Michel Ruimy : Les rapports entre l’économie et l’écologie se nouent sous le signe du paradoxe. Dans leur sens étymologique, les deux mots sont, en effet, quasiment synonymes, ce qui devrait être de bon augure. Ils sont issus de l’oikos (la maison, le patrimoine, la niche). Or, d’un côté, force est de reconnaître que la science économique dans son essence, par son histoire et sa logique, ignore la Nature et que le système économique demeure hostile à l’environnement. D’un autre côté, de nombreux écologistes sont devenus les plus farouches critiques de l’économie tant en termes théoriques que pratiques.

Mais, la « pression écologique » de l’opinion publique a obligé les économistes à un aggiornamento de leur discipline et à inclure, de manière marginale, l’environnement dans leurs modèles. Toutefois, cette économie écologique est loin de remettre en question la logique marchande (maximisation des rendements et des profits).

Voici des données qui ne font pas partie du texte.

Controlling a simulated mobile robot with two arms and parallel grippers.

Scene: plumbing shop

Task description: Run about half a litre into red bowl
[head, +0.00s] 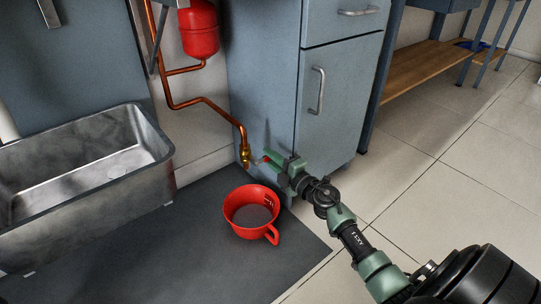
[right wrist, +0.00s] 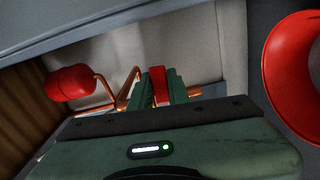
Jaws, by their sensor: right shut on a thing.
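The red bowl (head: 234,221) stands upright on the dark mat below and a little right of the brass tap (head: 245,154). It has a side handle and dark marks on its inner wall. A flat grey surface shows inside it, which looks like liquid. I cannot make out a stream from the tap. My right gripper (head: 269,159) is shut on the tap's red lever, beside the tap. In the right wrist view the red lever (right wrist: 159,84) sits between the green fingers (right wrist: 160,88), and part of the bowl (right wrist: 285,75) shows at the right edge. My left gripper is not in view.
A grey metal trough (head: 150,200) stands at the left on the dark mat (head: 170,255). A blue-grey cabinet (head: 335,120) stands close behind my right gripper. Copper pipe (head: 205,99) runs from a red tank (head: 198,30) to the tap. Tiled floor at the right is clear.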

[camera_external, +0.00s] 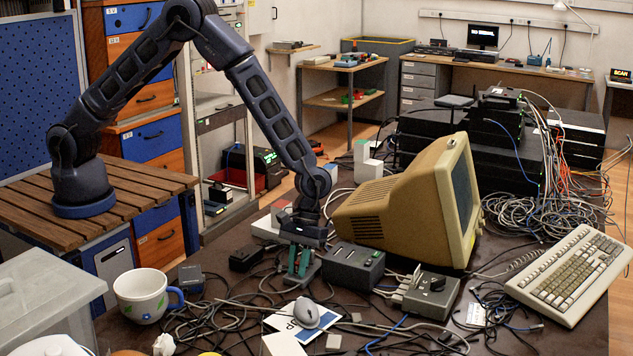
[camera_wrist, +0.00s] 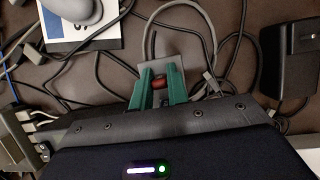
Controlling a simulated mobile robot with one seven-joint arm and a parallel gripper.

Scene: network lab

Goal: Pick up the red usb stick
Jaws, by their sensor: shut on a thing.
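The red usb stick (camera_wrist: 159,83) shows in the wrist view as a small red piece between the two green fingers of my gripper (camera_wrist: 160,90). My gripper is shut on it. In the external view my gripper (camera_external: 299,265) points down at the table, between the cables and a dark grey box.
A dark grey box (camera_external: 353,266) and a beige monitor (camera_external: 420,200) stand right of my gripper. A grey mouse (camera_external: 306,312) lies on a card in front. A white mug (camera_external: 144,295) stands at left. Tangled black cables cover much of the table.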

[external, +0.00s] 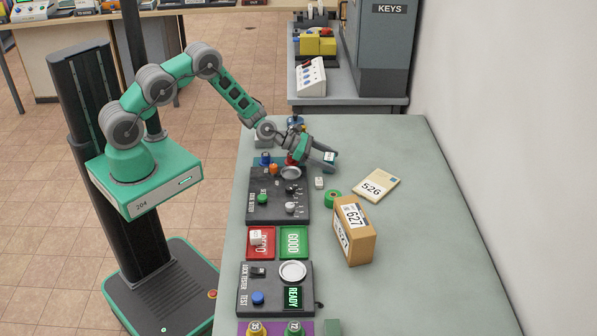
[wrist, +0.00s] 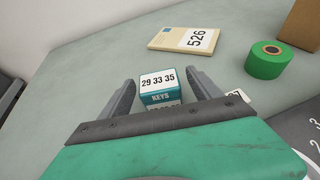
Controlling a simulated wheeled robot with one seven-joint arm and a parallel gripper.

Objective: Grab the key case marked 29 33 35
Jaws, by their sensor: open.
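An envelope marked 526 (external: 374,186), a green tape roll (external: 333,198) and a carton marked 627 (external: 354,232) lie to the right. A dark key-cutting panel (external: 263,211) and red and green trays (external: 293,243) line the left edge. The table's right side is clear.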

De surcroît, la pression pour contourner l’impératif écologique est quasi-permanente et nous pouvons nous demander si le politique sera en mesure, dans l’avenir, de jouer le rôle nécessaire pour la contrebalancer. Il devient urgent que les individus, redevenus citoyens, reprennent en main la question de leur survie, dès lors que celle-ci est de plus en plus menacée par le jeu de mécanisme pseudo-rationnels garantis par des arguments pseudo-scientifiques.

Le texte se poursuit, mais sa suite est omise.